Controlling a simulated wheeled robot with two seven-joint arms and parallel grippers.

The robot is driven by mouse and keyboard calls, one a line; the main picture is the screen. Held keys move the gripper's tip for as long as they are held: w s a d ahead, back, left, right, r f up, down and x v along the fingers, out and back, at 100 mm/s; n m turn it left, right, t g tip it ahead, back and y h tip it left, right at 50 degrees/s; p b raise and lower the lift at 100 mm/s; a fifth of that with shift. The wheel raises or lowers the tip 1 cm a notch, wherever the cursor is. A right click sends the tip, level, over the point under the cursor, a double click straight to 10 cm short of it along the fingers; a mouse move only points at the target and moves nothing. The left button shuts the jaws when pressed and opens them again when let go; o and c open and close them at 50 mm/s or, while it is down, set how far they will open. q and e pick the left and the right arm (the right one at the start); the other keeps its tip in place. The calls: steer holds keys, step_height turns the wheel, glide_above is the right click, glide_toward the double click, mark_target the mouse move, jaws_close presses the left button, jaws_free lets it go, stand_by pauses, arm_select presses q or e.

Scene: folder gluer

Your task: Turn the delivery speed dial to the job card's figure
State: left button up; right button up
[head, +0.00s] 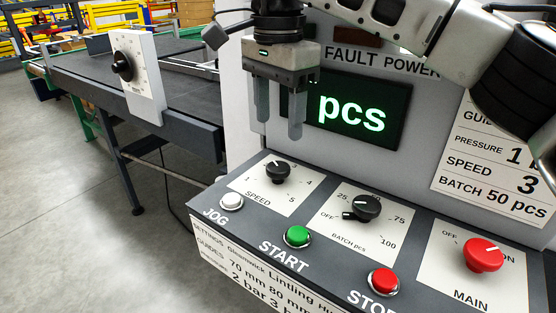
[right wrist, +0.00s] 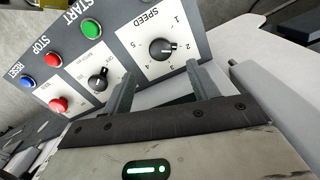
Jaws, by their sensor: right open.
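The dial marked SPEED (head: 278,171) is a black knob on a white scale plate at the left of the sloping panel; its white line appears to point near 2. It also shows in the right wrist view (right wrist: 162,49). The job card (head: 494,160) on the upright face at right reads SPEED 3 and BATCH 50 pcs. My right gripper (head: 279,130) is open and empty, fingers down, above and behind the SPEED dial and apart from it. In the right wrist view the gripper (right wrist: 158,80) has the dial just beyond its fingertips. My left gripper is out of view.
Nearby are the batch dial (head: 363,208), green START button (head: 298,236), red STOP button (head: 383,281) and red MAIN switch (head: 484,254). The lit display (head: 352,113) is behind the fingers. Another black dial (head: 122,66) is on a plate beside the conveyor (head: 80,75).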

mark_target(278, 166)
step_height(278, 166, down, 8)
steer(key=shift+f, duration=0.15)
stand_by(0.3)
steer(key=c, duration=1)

⁂

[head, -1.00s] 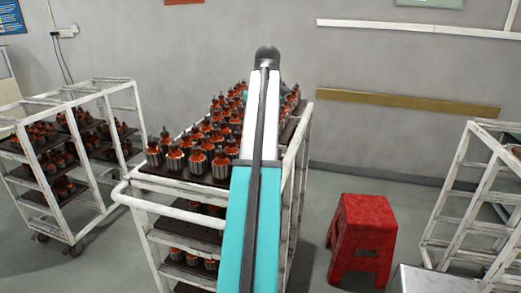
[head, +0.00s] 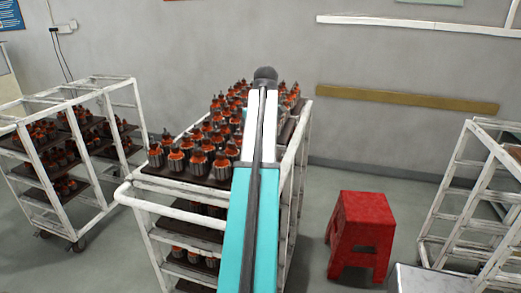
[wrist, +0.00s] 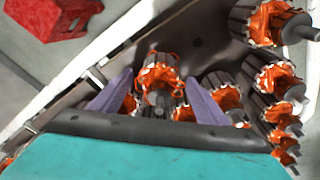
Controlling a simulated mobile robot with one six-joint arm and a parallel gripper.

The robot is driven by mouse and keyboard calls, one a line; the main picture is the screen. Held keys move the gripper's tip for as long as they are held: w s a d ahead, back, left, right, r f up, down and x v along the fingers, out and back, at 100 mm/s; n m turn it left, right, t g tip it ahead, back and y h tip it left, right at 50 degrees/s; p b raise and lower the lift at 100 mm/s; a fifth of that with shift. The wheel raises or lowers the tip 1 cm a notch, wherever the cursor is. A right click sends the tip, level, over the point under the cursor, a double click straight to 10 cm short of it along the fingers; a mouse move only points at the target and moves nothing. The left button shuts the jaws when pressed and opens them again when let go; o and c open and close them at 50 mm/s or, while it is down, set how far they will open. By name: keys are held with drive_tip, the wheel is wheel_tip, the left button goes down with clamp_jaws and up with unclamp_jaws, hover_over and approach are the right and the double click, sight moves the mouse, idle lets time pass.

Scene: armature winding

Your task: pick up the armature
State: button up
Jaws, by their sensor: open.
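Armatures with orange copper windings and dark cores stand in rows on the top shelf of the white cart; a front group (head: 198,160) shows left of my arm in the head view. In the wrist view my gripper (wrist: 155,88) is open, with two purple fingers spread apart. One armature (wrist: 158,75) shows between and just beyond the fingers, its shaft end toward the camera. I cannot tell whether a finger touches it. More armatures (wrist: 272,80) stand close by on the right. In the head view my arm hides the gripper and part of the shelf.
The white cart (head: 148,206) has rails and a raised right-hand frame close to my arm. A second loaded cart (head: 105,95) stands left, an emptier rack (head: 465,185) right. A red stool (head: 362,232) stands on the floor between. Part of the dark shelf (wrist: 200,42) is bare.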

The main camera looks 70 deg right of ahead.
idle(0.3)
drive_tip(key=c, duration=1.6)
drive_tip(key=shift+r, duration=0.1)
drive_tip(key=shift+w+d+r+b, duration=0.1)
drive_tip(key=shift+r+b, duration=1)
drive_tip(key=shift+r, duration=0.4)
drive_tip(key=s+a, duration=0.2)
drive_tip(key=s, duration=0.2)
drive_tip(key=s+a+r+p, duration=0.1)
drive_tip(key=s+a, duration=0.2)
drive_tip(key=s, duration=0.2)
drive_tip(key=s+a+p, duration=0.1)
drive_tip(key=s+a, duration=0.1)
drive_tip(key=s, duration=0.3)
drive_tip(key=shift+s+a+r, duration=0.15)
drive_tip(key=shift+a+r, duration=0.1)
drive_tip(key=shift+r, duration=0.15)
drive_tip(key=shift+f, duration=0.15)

⁂

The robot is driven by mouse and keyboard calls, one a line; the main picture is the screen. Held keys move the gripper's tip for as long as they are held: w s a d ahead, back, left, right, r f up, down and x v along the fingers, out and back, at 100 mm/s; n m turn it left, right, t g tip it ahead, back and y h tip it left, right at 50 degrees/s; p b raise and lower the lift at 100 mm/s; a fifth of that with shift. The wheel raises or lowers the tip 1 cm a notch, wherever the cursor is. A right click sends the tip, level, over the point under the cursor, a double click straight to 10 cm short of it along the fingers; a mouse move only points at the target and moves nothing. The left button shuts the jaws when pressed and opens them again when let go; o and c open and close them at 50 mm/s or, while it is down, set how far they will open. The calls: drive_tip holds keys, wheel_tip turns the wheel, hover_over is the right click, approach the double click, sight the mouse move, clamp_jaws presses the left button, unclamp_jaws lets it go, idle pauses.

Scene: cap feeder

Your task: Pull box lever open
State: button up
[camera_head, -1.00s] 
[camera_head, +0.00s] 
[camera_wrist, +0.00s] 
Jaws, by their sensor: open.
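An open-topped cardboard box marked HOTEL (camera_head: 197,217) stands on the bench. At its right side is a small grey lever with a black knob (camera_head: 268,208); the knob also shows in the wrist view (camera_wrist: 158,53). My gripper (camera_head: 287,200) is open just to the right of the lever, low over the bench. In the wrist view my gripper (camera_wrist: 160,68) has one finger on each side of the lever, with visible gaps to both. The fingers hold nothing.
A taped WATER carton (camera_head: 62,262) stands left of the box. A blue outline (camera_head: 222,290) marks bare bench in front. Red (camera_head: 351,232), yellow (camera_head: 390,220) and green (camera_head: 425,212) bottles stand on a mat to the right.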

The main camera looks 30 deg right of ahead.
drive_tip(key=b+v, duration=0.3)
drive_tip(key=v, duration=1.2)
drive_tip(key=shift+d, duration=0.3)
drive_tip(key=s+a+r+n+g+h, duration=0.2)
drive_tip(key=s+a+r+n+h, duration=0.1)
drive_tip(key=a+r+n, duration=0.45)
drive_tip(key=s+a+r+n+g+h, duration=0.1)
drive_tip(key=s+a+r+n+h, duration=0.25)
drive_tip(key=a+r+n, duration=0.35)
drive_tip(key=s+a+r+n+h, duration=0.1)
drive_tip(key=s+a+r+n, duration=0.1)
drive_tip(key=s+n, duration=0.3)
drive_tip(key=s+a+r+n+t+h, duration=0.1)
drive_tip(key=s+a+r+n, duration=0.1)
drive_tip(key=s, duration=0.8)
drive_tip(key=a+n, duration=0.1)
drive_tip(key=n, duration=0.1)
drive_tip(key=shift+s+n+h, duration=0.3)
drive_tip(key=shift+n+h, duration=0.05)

⁂

* _Aim of the task_:
Print everything from the line with "Controlling a simulated wheeled" down to the line with "[right wrist, +0.00s]", both included, exactly as written and without the pictures.

* _Problem solution_:
Controlling a simulated wheeled robot with two seven-joint arms and parallel grippers.

The robot is driven by mouse and keyboard calls, one a line; the main picture is the screen. Held keys move the gripper's tip for as long as they are held: w s a d ahead, back, left, right, r f up, down and x v along the fingers, out and back, at 100 mm/s; n m turn it left, right, t g tip it ahead, back and y h tip it left, right at 50 degrees/s; p b raise and lower the lift at 100 mm/s; a fifth of that with shift. The wheel raises or lowers the tip 1 cm a notch, wherever the cursor is. A right click sends the tip, level, over the point under the cursor, a double click straight to 10 cm short of it along the fingers; a mouse move only points at the target and moves nothing. The left button shuts the jaws when pressed and opens them again when let go; o and c open and close them at 50 mm/s or, while it is down, set how far they will open. q and e pick the left and the right arm (the right one at the start); the other keeps its tip in place. The calls: steer holds keys, step_height turns the wheel, glide_above is the right click, glide_toward the double click, mark_target the mouse move, jaws_close presses the left button, jaws_free lets it go, stand_by pauses, arm_select presses q or e.

Scene: folder gluer

Your task: Turn the delivery speed dial to the job card's figure
State: left button up; right button up
[head, +0.00s] 
[right wrist, +0.00s] 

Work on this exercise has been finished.